Para la Iglesia aquí abajo, pronto será la hora del encuentro, del fin del viaje. El Esposo sigue con sus ojos a aquella que avanza penosamente. ¡Le costó tan caro y la ama tanto! ¡Que la Esposa alce sus ojos hacia aquel de quien se acerca con cada paso! Alcemos más seguido los ojos hacia Aquel que viene a nuestro encuentro.

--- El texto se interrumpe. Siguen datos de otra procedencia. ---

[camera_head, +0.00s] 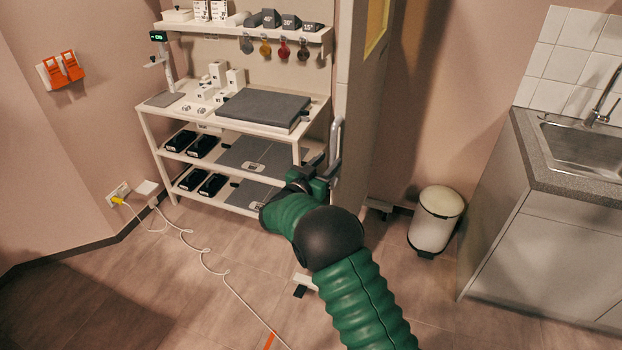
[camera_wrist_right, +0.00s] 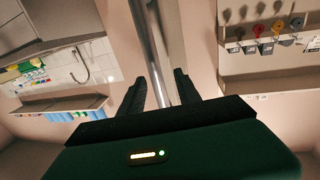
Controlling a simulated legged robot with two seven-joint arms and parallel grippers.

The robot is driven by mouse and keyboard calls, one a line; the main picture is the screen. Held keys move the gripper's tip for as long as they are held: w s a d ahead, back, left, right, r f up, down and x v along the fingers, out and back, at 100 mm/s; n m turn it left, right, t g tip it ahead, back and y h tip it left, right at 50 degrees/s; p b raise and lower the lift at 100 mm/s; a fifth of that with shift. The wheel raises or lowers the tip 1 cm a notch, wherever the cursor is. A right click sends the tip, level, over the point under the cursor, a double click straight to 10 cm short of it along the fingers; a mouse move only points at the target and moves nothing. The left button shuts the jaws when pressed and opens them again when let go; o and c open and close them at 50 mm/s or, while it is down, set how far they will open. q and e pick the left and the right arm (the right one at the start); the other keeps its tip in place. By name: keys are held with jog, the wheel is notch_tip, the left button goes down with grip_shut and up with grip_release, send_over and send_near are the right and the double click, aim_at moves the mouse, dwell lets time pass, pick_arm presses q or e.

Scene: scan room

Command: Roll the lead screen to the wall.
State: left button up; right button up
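The lead screen (camera_head: 362,95) is a tall pale panel seen nearly edge-on, with a yellow-framed window at its top. A metal handle (camera_head: 337,140) is on its near edge. Parts of its dark-wheeled base (camera_head: 303,284) show on the floor. My right gripper (camera_head: 325,172) is at the lower part of the handle. In the right wrist view its two dark fingers (camera_wrist_right: 160,90) stand apart, with the handle bar (camera_wrist_right: 156,55) running between them. I see gaps beside the bar; contact is not clear. The pinkish wall (camera_head: 460,70) is behind. My left gripper is out of view.
A white shelf cart (camera_head: 318,104) stands just left of the screen. A white pedal bin (camera_head: 434,222) and a sink cabinet (camera_head: 530,235) stand to the right. A white cable (camera_head: 203,258) lies across the floor at left. Open floor (camera_head: 110,300) is at front left.

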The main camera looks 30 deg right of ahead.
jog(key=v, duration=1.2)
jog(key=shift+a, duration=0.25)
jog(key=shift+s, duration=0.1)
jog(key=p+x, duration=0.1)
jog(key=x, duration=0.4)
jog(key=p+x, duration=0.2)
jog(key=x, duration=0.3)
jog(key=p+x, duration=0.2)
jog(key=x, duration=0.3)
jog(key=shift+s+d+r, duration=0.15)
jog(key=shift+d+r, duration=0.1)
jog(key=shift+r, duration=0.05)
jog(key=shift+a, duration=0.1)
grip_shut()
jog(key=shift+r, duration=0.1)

“Y alzando ellos los ojos, a nadie vieron sino a Jesús solo.”
(Mateo 17:8)
La Palabra nos exhorta a “poner los ojos en Jesús” (Hebreos 12:2), a apartar la mirada de otros objetos y fijarla exclusivamente en uno solo. Pronto el Hijo del hombre establecerá su reino en gloria y nos asociará a él en su gloria. Al esperarlo, alcemos los ojos. ¡Que él sea el único objeto de nuestras miradas! “La luz de los ojos alegra el corazón” (Proverbios 15:30). Nuestros corazones regocijados por esta contemplación, y nuestros afectos hacia él reanimados en cada instante, de la abundancia del corazón hablará nuestra boca (Lucas 6:45), ¡para dirigir alabanza y agradecimiento desde ahora a Aquel a quien veremos cara a cara muy pronto y para siempre!